Encontra-se, por isso, a Lafarge acusada de crimes como o financiamento de terrorismo, cumplicidade em crimes de guerra e crimes contra a humanidade, criação de perigo deliberado e condições de trabalho indignas, trabalho forçado e exploratório. Considera-se ter existido cumplicidade por parte da empresa Lafarge, tendo esta mantido a sua atividade na zona de guerra, fazendo pagamentos a uma das partes do conflito, o grupo terrorista ISIS, e por ter criado um perigo real para a vida dos seus funcionários.
O Supremo Tribunal de Justiça Francês, em 2021 confirmou as acusações de cumplicidade em crimes contra a humanidade na guerra civil da Síria, esclarecendo que apenas é necessário, para a imputação da participação no crime: o conhecimento da preparação ou comissão destes atos e a ajuda ou assistência que os facilite.
Importa notar, quanto ao elemento mental de means rea da cumplicidade, que no contexto da revolução da informação, seria sempre difícil a empresa provar que não teve conhecimento dos crimes cometidos pelo grupo terrorista Estado Islâmico, cujo conhecimento é generalizado. Considera-se, portanto, que a empresa Lafarge deveria ter tido em conta que a sua conduta, financiando e negociando com o grupo terrorista, era provável de contribuir para abusos.

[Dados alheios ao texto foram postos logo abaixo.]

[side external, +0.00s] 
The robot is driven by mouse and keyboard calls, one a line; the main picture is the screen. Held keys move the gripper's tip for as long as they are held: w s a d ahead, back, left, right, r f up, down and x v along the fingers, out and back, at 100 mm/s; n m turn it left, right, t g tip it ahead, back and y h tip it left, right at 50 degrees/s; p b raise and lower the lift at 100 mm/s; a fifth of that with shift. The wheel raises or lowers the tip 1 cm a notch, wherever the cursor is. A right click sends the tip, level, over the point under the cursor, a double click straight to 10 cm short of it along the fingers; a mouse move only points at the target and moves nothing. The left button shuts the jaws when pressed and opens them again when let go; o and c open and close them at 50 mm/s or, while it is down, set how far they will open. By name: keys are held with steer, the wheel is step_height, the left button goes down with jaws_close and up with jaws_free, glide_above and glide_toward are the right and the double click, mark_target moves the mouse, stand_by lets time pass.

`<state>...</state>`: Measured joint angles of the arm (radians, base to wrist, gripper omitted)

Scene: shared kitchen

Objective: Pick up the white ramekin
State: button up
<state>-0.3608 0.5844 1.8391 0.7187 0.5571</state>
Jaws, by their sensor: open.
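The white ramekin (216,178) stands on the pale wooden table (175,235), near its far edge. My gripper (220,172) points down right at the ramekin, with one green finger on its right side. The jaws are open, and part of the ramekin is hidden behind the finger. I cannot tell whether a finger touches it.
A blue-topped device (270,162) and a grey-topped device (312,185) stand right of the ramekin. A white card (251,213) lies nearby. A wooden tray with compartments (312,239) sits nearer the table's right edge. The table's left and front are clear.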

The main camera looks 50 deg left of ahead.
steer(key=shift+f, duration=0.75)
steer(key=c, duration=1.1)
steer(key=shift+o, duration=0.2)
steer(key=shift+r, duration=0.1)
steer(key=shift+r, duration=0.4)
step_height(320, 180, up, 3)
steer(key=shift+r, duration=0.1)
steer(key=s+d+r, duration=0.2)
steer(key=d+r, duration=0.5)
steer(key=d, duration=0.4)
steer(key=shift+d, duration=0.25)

Assim, ainda que a empresa possa alegar que nunca teve a intenção de contribuir para a prática de crimes como homicídio, violência sexual, execuções sumárias e tortura, tal não seria um fator decisivo na ação, já que a cumplicidade não requer um suporte ideológico do perpetrador principal, nem tão pouco o conhecimento dos específicos crimes que estariam a ser planeados e/ou cometidos.
Esta decisão paradigmática do Supremo Tribunal considerou que a transferência consciente de milhões de dólares para uma organização cujo único objetivo é criminoso é suficiente para caracterizar a cumplicidade, independentemente de a parte pretender que o dinheiro seja utilizado para o terrorismo, efetivando a responsabilização das empresas pelos seus delitos ou decisões que causam violações dos direitos humanos para as suas filiais estrangeiras.